## Required work
Repeat exactly, and only, the lines below starting at the line that contains "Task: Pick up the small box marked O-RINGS" and ending at the line that contains "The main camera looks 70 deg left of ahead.", inclusive of both.
-- Listed records start --
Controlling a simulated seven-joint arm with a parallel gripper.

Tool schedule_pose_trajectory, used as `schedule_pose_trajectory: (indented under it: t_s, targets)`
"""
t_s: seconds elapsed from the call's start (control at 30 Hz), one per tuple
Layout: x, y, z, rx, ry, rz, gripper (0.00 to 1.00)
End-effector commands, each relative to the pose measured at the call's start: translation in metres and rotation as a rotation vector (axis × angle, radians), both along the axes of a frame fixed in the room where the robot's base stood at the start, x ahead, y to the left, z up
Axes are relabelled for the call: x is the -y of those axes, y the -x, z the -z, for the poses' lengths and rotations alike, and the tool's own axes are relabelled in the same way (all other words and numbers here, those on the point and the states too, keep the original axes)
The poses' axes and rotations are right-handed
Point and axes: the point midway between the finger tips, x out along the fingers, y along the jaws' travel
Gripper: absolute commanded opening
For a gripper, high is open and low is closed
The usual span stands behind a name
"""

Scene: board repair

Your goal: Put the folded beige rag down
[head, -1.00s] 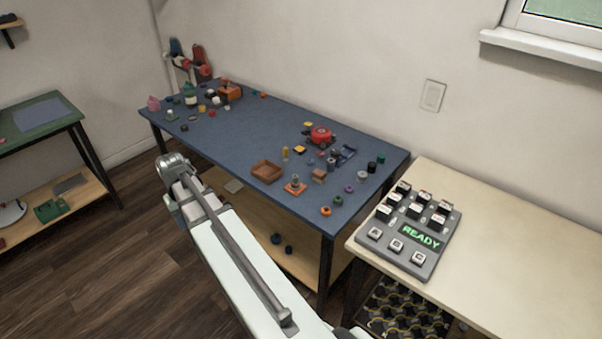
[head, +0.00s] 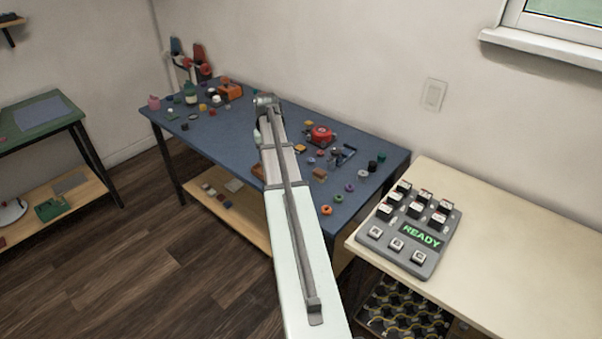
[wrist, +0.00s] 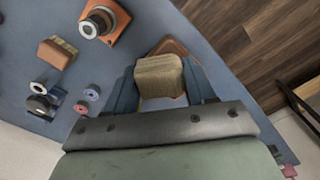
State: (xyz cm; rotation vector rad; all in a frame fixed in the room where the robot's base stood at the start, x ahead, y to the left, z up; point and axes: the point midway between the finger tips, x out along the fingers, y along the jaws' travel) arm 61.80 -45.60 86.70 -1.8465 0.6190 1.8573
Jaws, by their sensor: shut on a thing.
-- Listed records end --
-- Listed records start --
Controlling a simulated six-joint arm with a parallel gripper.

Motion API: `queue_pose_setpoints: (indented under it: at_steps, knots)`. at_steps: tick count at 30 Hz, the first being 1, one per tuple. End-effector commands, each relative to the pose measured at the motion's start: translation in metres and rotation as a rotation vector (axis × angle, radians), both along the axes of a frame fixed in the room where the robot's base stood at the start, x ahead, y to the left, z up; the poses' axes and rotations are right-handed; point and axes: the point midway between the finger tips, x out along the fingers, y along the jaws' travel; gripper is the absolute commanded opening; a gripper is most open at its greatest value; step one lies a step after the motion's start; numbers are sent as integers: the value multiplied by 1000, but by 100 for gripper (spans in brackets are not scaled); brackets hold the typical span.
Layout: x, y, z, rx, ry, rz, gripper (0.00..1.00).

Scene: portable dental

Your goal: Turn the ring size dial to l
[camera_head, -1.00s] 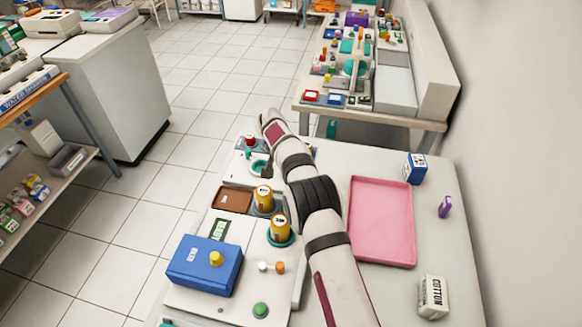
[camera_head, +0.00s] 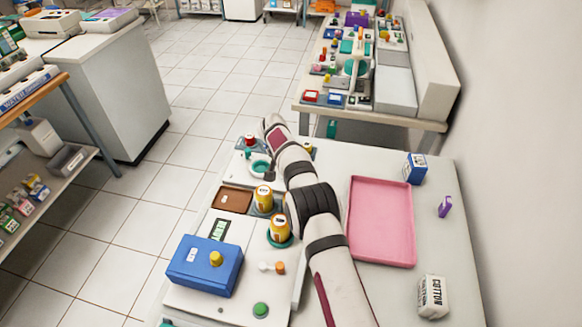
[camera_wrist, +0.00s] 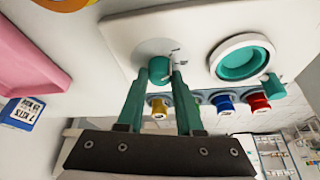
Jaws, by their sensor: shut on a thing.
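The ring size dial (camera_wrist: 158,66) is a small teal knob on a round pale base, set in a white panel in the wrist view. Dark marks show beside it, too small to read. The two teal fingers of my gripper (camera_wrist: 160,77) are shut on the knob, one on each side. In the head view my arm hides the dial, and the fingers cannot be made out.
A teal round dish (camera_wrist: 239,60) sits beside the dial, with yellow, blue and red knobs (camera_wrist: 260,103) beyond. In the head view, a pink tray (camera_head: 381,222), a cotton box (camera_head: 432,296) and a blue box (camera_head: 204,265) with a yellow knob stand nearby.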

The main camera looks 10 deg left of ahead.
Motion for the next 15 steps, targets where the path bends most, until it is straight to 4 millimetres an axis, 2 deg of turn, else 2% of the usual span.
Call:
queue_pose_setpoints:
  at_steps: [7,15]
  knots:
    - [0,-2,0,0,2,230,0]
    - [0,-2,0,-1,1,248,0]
-- Listed records end --
-- Listed records start --
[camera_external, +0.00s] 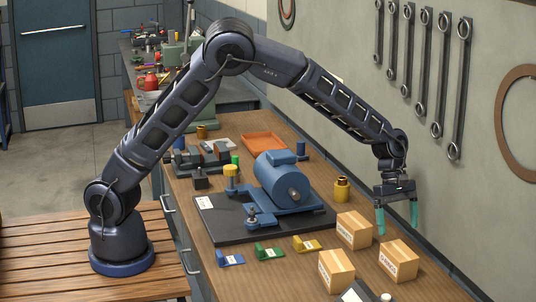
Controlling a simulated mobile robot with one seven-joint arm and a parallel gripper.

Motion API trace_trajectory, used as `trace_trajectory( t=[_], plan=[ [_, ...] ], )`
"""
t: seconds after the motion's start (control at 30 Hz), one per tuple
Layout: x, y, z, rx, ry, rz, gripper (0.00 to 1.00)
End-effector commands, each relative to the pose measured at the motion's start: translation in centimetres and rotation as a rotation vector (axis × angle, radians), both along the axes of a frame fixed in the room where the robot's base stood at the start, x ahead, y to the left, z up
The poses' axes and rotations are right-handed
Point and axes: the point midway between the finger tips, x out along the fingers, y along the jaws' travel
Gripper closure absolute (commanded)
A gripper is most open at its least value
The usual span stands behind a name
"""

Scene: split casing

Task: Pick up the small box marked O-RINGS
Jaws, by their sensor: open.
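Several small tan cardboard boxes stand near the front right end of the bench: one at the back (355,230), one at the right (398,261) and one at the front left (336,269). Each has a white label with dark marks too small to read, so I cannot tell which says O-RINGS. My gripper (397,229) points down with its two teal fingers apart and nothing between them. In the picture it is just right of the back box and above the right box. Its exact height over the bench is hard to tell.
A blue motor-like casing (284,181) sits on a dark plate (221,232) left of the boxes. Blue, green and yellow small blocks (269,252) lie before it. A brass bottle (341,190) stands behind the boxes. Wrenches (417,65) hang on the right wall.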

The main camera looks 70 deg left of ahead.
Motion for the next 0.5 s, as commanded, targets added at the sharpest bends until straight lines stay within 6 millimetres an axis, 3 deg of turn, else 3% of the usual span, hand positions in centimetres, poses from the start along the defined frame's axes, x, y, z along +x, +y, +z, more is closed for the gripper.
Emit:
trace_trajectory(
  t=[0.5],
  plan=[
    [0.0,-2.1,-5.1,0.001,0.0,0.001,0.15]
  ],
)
-- Listed records end --
## Full solution
Task: Pick up the small box marked O-RINGS
Jaws, by their sensor: open.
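Several small tan cardboard boxes stand near the front right end of the bench: one at the back (355,230), one at the right (398,261) and one at the front left (336,269). Each has a white label with dark marks too small to read, so I cannot tell which says O-RINGS. My gripper (397,229) points down with its two teal fingers apart and nothing between them. In the picture it is just right of the back box and above the right box. Its exact height over the bench is hard to tell.
A blue motor-like casing (284,181) sits on a dark plate (221,232) left of the boxes. Blue, green and yellow small blocks (269,252) lie before it. A brass bottle (341,190) stands behind the boxes. Wrenches (417,65) hang on the right wall.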

The main camera looks 70 deg left of ahead.

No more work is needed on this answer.